▶ [Exercise]
Transcribe the material below exactly as it appears.

"""

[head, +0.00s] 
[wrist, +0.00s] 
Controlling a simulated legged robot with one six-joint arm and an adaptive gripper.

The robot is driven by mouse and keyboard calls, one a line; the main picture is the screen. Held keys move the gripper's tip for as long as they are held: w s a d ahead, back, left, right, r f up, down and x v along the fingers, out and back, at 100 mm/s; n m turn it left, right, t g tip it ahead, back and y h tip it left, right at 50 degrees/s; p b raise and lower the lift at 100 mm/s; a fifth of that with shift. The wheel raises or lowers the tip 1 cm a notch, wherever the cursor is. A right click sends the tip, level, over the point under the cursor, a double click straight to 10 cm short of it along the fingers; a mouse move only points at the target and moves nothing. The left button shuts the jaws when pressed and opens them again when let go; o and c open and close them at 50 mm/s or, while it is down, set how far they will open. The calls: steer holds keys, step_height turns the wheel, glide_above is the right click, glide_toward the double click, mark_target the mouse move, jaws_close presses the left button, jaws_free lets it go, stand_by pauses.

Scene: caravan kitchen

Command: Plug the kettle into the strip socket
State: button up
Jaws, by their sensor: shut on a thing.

"""

▶ [The reply]
[head, +0.00s] 
[wrist, +0.00s] 
Controlling a simulated legged robot with one six-joint arm and an adaptive gripper.

The robot is driven by mouse and keyboard calls, one a line; the main picture is the screen. Held keys move the gripper's tip for as long as they are held: w s a d ahead, back, left, right, r f up, down and x v along the fingers, out and back, at 100 mm/s; n m turn it left, right, t g tip it ahead, back and y h tip it left, right at 50 degrees/s; p b raise and lower the lift at 100 mm/s; a fifth of that with shift. The wheel raises or lowers the tip 1 cm a notch, wherever the cursor is. A right click sends the tip, level, over the point under the cursor, a double click straight to 10 cm short of it along the fingers; a mouse move only points at the target and moves nothing. The left button shuts the jaws when pressed and opens them again when let go; o and c open and close them at 50 mm/s or, while it is down, set how far they will open. The calls: steer holds keys, step_height turns the wheel, glide_above is the right click, glide_toward the double click, mark_target the mouse move, jaws_close presses the left button, jaws_free lets it go, stand_by pauses.

Scene: caravan kitchen

Command: Plug the kettle into the strip socket
State: button up
Jaws, by their sensor: shut on a thing.

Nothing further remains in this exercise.